Set problem — Begin at the top of the entries below and write out every line through the one containing "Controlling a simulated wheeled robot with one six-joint", excluding pictures.

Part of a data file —
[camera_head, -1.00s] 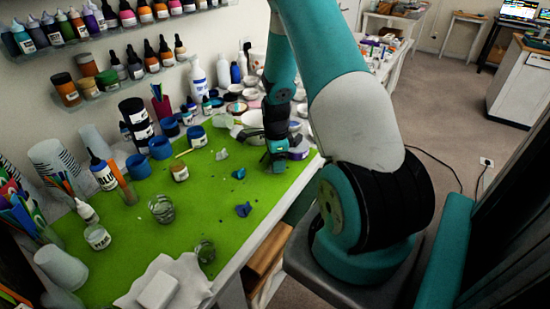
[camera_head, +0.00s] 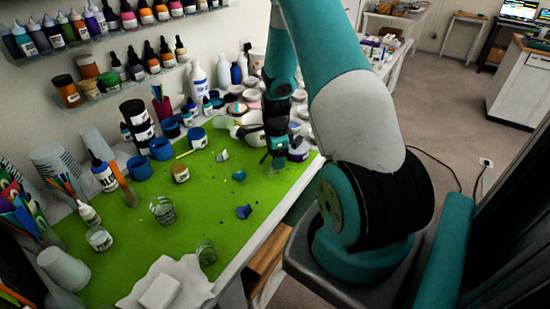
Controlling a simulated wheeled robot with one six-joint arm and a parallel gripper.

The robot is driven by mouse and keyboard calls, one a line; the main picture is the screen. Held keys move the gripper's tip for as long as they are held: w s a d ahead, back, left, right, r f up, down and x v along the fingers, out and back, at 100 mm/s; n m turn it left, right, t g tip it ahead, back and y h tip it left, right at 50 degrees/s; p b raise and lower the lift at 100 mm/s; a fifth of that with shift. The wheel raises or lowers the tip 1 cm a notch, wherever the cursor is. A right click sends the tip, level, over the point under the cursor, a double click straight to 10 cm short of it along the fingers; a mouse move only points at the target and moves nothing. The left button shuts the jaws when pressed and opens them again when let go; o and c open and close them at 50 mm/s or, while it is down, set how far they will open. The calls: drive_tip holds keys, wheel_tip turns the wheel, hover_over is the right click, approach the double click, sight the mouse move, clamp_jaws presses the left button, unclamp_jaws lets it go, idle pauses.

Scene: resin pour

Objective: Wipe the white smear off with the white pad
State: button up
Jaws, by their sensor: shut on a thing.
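My gripper (camera_head: 275,160) is low over the far right part of the green mat (camera_head: 130,240). It is shut on a small thing that I cannot make out clearly between the dark fingers. A white block-like pad (camera_head: 160,293) lies on a crumpled white cloth (camera_head: 190,272) at the mat's near edge, well apart from my gripper. A small whitish patch (camera_head: 222,156) shows on the mat left of my gripper; I cannot tell whether it is the smear or a loose scrap.
A clear cup (camera_head: 163,210) and another glass (camera_head: 206,254) stand on the mat. A small labelled jar (camera_head: 180,174) is near its middle. A blue piece (camera_head: 244,212) and a teal blob (camera_head: 239,175) lie to the right. Bottles and jars crowd the back and left.

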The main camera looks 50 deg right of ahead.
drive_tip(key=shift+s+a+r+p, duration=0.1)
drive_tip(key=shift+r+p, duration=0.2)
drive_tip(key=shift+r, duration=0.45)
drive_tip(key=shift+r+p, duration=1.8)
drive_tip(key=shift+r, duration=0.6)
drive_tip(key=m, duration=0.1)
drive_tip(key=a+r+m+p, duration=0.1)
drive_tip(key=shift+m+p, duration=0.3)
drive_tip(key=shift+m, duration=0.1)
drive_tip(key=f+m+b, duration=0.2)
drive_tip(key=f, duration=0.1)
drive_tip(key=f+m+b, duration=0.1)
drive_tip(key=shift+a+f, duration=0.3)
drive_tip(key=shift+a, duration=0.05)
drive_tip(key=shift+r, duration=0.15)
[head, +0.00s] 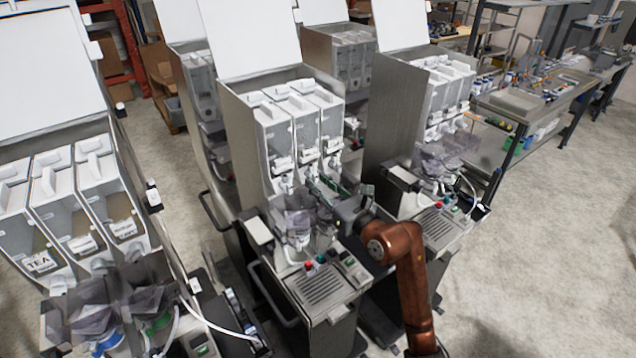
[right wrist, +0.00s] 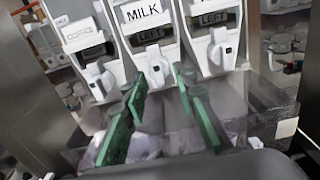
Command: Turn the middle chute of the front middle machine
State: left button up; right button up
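The front middle machine (head: 240,150) is a grey cabinet with its lid up and three white canisters inside. The middle canister, labelled MILK (right wrist: 145,14), has a white chute (right wrist: 155,66) at its lower front. My right gripper (right wrist: 161,84) has green finger pads and is open. In the right wrist view its fingertips lie just below and to either side of the middle chute, with nothing held; contact cannot be told. In the head view the right gripper (head: 322,184) reaches in at the chutes from the right and partly hides them. My left gripper is not in view.
The COFFEE canister's chute (right wrist: 98,80) is left of the middle one and another chute (right wrist: 220,48) is right. Clear plastic hoppers (head: 298,215) sit below. Similar machines stand left (head: 75,200) and right (head: 440,110). A workbench (head: 545,100) is at the back right.

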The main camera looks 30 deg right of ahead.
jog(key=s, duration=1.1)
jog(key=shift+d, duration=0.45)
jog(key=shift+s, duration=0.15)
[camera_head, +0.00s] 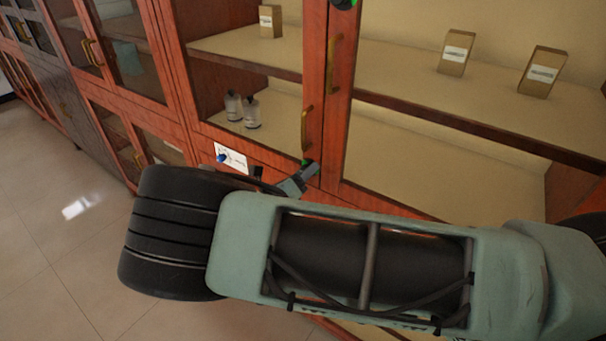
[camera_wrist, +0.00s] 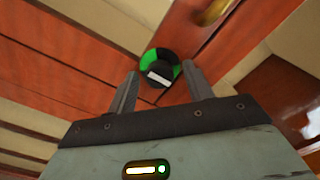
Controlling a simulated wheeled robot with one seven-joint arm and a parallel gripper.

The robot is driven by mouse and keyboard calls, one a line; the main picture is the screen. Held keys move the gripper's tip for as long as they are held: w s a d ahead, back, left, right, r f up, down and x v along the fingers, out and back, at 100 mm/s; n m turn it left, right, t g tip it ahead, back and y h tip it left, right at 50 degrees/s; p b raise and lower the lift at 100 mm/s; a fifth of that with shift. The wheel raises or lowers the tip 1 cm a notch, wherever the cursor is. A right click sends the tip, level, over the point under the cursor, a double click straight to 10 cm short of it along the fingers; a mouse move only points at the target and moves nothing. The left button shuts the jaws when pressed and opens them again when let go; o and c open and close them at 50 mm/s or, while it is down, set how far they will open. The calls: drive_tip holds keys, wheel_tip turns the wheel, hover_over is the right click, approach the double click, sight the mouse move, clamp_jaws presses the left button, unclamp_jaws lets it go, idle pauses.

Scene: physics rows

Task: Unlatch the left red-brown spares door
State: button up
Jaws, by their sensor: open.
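The left red-brown door (camera_head: 314,70) has a glass pane and a brass handle (camera_head: 306,128) along its right edge. A round black-and-green latch (camera_wrist: 160,66) with a pale bar sits on the red-brown wood in the wrist view; in the head view only a green sliver of it shows near the door's lower right corner. My gripper (camera_head: 312,170) is at that corner. In the wrist view my gripper (camera_wrist: 161,68) is open, its two fingers on either side of the latch's near part. I cannot tell whether they touch it.
A second round latch (camera_head: 343,3) shows at the top. The neighbouring right door has its own brass handle (camera_head: 334,64). Behind the glass stand bottles (camera_head: 252,112) and small boxes (camera_head: 456,53). Tiled floor (camera_head: 50,240) is clear at left.

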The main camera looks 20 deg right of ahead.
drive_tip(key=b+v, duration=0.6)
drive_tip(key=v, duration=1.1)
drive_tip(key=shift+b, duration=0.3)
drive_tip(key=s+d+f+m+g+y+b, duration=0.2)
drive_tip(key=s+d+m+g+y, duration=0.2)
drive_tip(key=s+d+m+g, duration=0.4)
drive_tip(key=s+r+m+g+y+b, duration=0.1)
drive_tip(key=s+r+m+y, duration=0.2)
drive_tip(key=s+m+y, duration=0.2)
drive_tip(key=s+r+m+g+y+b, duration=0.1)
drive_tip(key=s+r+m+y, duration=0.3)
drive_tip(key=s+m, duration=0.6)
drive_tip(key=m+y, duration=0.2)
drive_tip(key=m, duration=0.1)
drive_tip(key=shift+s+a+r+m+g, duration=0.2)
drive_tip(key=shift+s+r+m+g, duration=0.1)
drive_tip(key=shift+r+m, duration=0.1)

Complete response —
[camera_head, -1.00s] 
[camera_head, +0.00s] 
Controlling a simulated wheeled robot with one six-joint arm and a parallel gripper.

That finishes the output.